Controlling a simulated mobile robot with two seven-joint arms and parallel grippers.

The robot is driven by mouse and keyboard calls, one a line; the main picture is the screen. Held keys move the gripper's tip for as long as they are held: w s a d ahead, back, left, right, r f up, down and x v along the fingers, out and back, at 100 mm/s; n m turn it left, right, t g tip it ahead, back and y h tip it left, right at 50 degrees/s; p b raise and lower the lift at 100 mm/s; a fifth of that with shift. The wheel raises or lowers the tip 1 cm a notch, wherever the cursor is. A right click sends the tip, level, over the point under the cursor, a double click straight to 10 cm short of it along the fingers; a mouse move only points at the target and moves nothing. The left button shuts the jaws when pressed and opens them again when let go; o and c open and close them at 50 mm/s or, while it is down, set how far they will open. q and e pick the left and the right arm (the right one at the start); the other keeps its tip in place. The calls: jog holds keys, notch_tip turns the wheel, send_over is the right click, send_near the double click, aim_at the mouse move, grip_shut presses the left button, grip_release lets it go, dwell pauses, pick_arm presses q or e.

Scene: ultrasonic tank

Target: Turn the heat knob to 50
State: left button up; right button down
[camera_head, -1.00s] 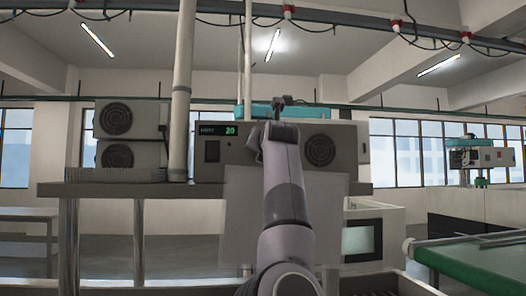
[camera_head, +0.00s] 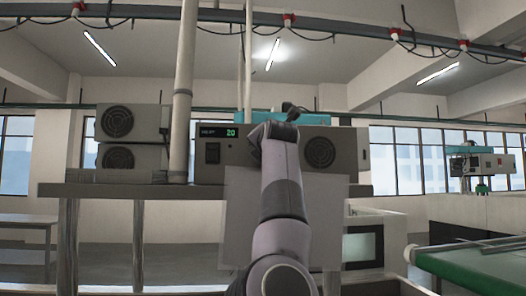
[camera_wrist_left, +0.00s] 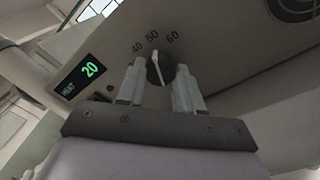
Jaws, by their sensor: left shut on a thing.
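The heat knob (camera_wrist_left: 153,74) is a small dark round knob with a white line across it, on the grey front panel of the tank unit (camera_head: 235,172). In the left wrist view the line's upper end lies just below the printed 50, between 40 and 60. The green display (camera_wrist_left: 90,70) reads 20; it also shows in the head view (camera_head: 231,132). My left gripper (camera_wrist_left: 160,67) has one finger on each side of the knob and is shut on it. In the head view my own wrist hides the knob and the fingertips. My right gripper is not in view.
The unit stands on a grey shelf (camera_head: 100,190) beside two stacked fan boxes (camera_head: 117,138). A vertical pole (camera_head: 181,95) rises just left of the display. A round vent (camera_head: 320,152) is right of my wrist. A green conveyor (camera_head: 475,265) is at the lower right.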

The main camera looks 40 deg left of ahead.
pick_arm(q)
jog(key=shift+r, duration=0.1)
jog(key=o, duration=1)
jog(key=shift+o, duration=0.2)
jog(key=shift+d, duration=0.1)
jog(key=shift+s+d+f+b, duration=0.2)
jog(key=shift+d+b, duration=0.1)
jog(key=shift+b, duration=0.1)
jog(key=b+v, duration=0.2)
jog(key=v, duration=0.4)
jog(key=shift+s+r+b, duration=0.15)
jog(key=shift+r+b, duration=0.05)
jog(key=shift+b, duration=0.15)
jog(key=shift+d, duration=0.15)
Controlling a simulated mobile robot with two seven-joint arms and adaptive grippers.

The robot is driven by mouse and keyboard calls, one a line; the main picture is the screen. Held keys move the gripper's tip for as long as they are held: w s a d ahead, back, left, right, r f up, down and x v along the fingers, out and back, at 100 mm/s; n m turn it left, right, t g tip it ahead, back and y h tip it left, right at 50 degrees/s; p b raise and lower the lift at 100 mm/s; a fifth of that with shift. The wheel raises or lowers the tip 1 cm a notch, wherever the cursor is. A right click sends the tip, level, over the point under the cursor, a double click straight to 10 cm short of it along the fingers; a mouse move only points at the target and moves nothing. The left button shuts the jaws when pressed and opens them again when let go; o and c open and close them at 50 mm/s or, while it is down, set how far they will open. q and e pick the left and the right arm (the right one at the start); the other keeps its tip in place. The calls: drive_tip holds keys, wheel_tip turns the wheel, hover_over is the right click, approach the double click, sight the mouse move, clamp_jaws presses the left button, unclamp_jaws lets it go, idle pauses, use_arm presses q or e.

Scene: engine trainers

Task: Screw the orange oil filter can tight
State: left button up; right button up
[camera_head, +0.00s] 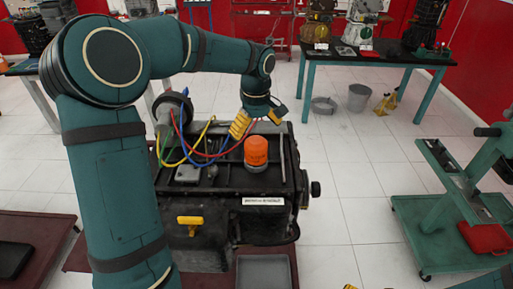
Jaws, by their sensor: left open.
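The orange oil filter can (256,151) stands upright on the top of the black engine trainer (225,214), near its right side. Whether it is tight on its seat cannot be told from here. My left gripper (258,117), with yellow fingers, hangs above and just behind the can, at the end of the teal arm that comes in from the left. It is open and does not hold the can. My right gripper is not clearly seen; only a small yellow bit shows at the bottom edge.
Coloured cables (186,146) loop over the engine's left part. A grey tray (264,272) lies in front of the engine. A green wheeled stand (440,222) with a red case (486,237) is at the right. Tables with engines stand at the back.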

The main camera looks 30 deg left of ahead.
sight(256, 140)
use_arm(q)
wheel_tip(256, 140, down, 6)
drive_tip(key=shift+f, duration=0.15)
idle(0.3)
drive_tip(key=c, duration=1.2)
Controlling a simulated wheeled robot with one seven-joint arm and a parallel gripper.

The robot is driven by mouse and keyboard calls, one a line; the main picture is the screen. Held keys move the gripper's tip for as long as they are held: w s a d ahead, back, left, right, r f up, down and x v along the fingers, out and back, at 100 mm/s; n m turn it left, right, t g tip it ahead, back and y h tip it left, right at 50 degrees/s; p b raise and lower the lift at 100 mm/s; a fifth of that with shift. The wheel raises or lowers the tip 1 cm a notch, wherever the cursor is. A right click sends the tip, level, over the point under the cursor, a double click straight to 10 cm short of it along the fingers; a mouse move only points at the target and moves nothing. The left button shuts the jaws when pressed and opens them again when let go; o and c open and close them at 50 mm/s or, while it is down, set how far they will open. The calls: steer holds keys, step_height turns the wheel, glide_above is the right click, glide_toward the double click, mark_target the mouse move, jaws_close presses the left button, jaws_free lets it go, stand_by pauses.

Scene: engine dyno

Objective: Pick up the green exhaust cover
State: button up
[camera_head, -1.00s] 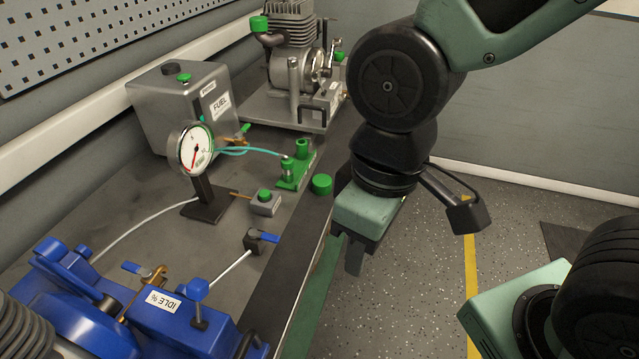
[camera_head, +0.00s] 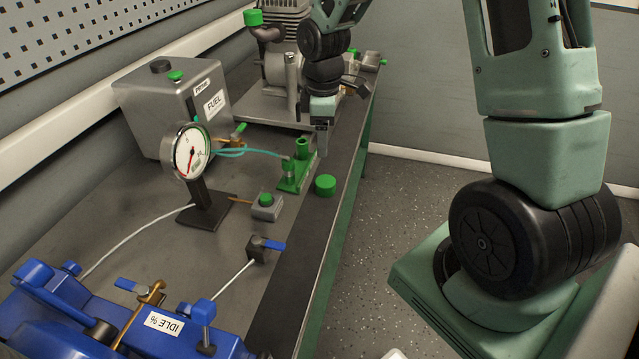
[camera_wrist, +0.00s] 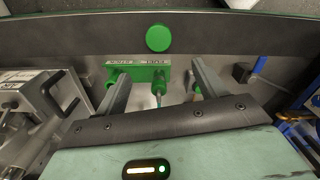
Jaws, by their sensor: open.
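A loose, round green cover (camera_head: 325,185) sits on the dark front strip of the bench; the wrist view shows it as a green disc (camera_wrist: 159,38). Another green cap (camera_head: 253,17) sits on the engine's bent pipe. No readable label tells which is the exhaust cover. My gripper (camera_head: 321,145) is open and empty above the bench, pointing down, farther back than the loose cover. In the wrist view, the loose cover lies beyond the fingertips of my gripper (camera_wrist: 160,78), with a gap. A green fixture with posts (camera_head: 297,172) lies between the fingers there.
The engine (camera_head: 277,70) stands at the back, the fuel tank (camera_head: 170,105) at back left. A gauge on a stand (camera_head: 190,152), a green button box (camera_head: 266,206) and a blue-handled valve (camera_head: 258,247) stand nearby. Blue machinery (camera_head: 130,325) fills the front left. The dark strip around the loose cover is clear.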

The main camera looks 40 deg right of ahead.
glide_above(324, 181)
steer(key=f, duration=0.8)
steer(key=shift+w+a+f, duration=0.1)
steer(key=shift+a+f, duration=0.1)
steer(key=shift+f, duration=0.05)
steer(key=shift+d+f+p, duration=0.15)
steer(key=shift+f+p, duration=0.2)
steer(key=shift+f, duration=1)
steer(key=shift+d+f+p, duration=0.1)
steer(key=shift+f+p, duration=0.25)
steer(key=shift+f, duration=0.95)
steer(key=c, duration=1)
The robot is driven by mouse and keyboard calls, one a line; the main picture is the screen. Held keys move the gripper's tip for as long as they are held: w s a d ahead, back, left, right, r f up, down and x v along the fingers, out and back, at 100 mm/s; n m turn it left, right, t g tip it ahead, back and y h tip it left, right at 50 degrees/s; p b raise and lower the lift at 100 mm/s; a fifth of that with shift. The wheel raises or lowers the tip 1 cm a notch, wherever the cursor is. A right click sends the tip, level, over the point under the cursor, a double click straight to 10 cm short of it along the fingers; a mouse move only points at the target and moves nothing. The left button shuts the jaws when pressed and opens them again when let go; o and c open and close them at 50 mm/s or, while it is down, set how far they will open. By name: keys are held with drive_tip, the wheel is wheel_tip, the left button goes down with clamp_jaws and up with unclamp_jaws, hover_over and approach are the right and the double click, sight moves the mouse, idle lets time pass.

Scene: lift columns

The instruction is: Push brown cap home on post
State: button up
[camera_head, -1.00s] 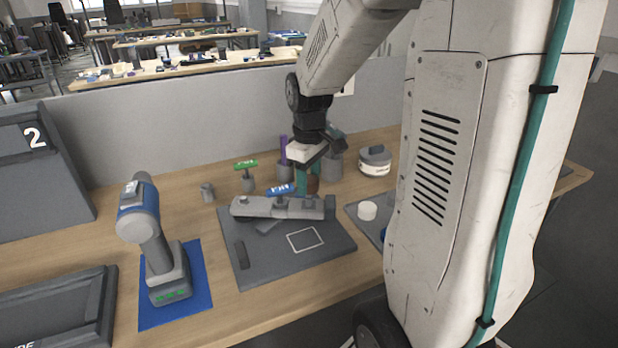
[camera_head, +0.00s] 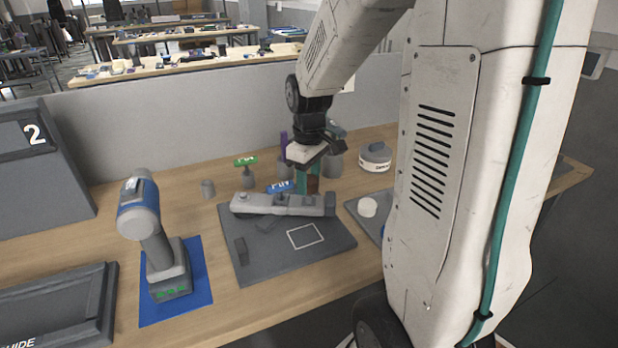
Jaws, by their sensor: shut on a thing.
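My gripper (camera_head: 308,181) points down over the back right part of the dark grey mat, its teal fingers beside a brown piece. This brown piece, which looks like the brown cap (camera_head: 313,185), shows only in part, between and behind the fingers, and the jaws are shut on it. The post under it is hidden by the fingers and the grey fixture (camera_head: 272,204), so I cannot tell how the cap sits on it.
A blue tag (camera_head: 280,187) and a green-topped post (camera_head: 246,163) stand left of my gripper. A grey cup (camera_head: 331,166) and a round white-and-grey container (camera_head: 375,157) are behind and right. A drill (camera_head: 150,225) stands on a blue mat (camera_head: 200,286).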

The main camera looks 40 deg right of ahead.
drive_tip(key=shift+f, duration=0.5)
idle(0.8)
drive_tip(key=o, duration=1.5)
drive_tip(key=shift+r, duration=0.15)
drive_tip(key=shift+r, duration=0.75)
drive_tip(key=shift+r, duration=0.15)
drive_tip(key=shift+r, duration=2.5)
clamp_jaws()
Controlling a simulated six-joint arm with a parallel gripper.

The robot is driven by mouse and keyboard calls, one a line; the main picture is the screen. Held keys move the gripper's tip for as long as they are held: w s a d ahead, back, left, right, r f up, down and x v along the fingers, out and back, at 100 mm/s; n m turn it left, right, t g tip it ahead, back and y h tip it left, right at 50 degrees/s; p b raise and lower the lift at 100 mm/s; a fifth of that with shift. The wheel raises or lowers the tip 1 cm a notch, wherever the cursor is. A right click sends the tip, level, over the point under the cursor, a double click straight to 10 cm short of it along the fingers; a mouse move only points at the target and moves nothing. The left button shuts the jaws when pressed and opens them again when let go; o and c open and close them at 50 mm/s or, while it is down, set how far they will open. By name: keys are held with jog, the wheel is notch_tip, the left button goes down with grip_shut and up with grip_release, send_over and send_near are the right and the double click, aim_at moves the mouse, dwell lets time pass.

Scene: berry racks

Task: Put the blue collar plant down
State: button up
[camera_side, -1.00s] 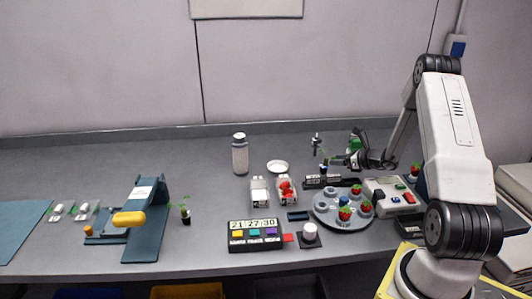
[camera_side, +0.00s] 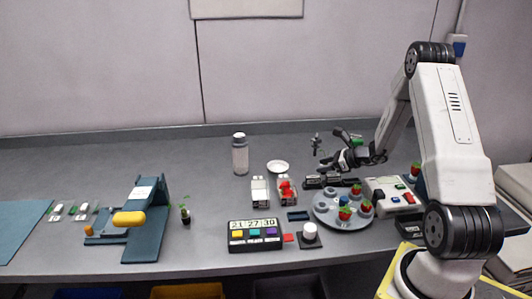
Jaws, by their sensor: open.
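My gripper (camera_side: 324,165) is open, low over the black rack (camera_side: 313,184) at the back of the work area, left of my wrist. Its dark fingers cover what stands at the rack, so I cannot tell whether a plant is between them. A small blue patch (camera_side: 344,200) shows among the plants on the round grey tray (camera_side: 325,215), but I cannot make out for certain which plant has the blue collar. Red and green plants (camera_side: 357,188) stand on the tray, apart from my gripper.
A white dish (camera_side: 278,167), a grey bottle (camera_side: 240,155) and two small white racks (camera_side: 260,190) stand to the left. A timer box (camera_side: 255,235) is in front. A control box (camera_side: 392,195) is right of the tray. The bench's back left is clear.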

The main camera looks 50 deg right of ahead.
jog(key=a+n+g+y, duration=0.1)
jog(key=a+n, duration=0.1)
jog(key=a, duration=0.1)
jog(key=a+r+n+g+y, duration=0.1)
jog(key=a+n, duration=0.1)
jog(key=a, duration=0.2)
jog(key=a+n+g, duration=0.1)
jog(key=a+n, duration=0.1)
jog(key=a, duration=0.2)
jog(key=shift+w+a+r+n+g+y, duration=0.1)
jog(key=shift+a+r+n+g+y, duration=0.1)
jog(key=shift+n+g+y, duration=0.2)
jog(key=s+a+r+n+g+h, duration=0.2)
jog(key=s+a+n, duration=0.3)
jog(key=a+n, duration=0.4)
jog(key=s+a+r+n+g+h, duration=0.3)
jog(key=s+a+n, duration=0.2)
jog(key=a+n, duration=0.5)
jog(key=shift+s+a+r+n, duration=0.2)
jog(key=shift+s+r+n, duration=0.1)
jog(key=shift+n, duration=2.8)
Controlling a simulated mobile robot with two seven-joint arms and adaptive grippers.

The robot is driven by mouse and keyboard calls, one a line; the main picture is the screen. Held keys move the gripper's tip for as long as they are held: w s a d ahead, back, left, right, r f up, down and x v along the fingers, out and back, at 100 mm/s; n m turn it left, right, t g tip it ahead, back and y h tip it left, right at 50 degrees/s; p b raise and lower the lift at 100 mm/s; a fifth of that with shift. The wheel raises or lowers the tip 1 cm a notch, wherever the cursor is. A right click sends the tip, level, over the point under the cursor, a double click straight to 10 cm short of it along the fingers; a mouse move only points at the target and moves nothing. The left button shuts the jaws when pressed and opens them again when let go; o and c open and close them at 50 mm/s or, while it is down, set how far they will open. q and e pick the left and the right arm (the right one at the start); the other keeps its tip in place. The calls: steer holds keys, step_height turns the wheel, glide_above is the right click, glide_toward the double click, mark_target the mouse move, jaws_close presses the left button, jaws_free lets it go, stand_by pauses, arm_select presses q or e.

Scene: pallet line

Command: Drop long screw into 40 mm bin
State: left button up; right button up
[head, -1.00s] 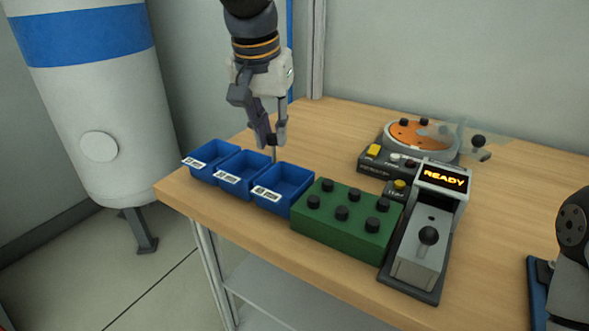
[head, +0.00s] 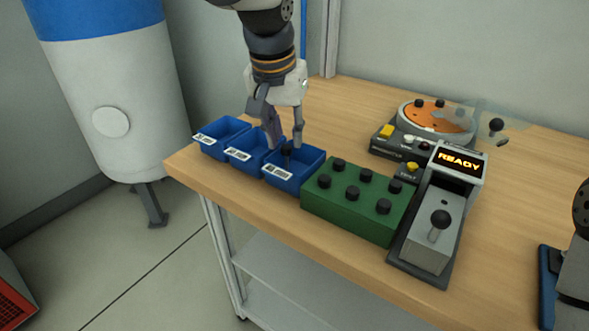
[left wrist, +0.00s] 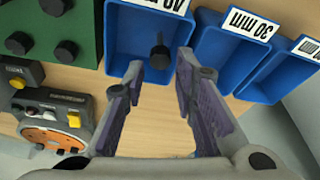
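The long screw (head: 287,148), with a dark head, is at the rightmost blue bin (head: 312,170), beside the green block; whether it touches the bin floor is unclear. In the left wrist view the screw (left wrist: 159,55) shows against this bin's blue inside (left wrist: 125,45), apart from both fingers. The bin's label is partly cut off and appears to read 40 mm. My left gripper (head: 284,143) is open above the bin's back part, its fingers (left wrist: 155,85) spread with nothing between them. My right gripper is not in view.
Two more blue bins (head: 243,152) (head: 220,135) stand to the left; the middle one reads 30 mm. The green block (head: 350,215) holds several dark-headed screws. A device (head: 430,240) showing READY and an orange-disc feeder (head: 433,118) stand to the right.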

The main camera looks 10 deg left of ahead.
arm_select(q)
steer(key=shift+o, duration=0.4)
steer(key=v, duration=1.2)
○ ○ ○ ○ ○ ○ ○
__WORK REQUIRED__
Extract, word for word, every line from the one containing "[head, +0.00s]" to the end of the data above, both ends included, and leave out the pictures.

__CORRECT RESPONSE__
[head, +0.00s] 
[left wrist, +0.00s] 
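The long screw (head: 287,148), with a dark head, is at the rightmost blue bin (head: 312,170), beside the green block; whether it touches the bin floor is unclear. In the left wrist view the screw (left wrist: 159,55) shows against this bin's blue inside (left wrist: 125,45), apart from both fingers. The bin's label is partly cut off and appears to read 40 mm. My left gripper (head: 284,143) is open above the bin's back part, its fingers (left wrist: 155,85) spread with nothing between them. My right gripper is not in view.
Two more blue bins (head: 243,152) (head: 220,135) stand to the left; the middle one reads 30 mm. The green block (head: 350,215) holds several dark-headed screws. A device (head: 430,240) showing READY and an orange-disc feeder (head: 433,118) stand to the right.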

The main camera looks 10 deg left of ahead.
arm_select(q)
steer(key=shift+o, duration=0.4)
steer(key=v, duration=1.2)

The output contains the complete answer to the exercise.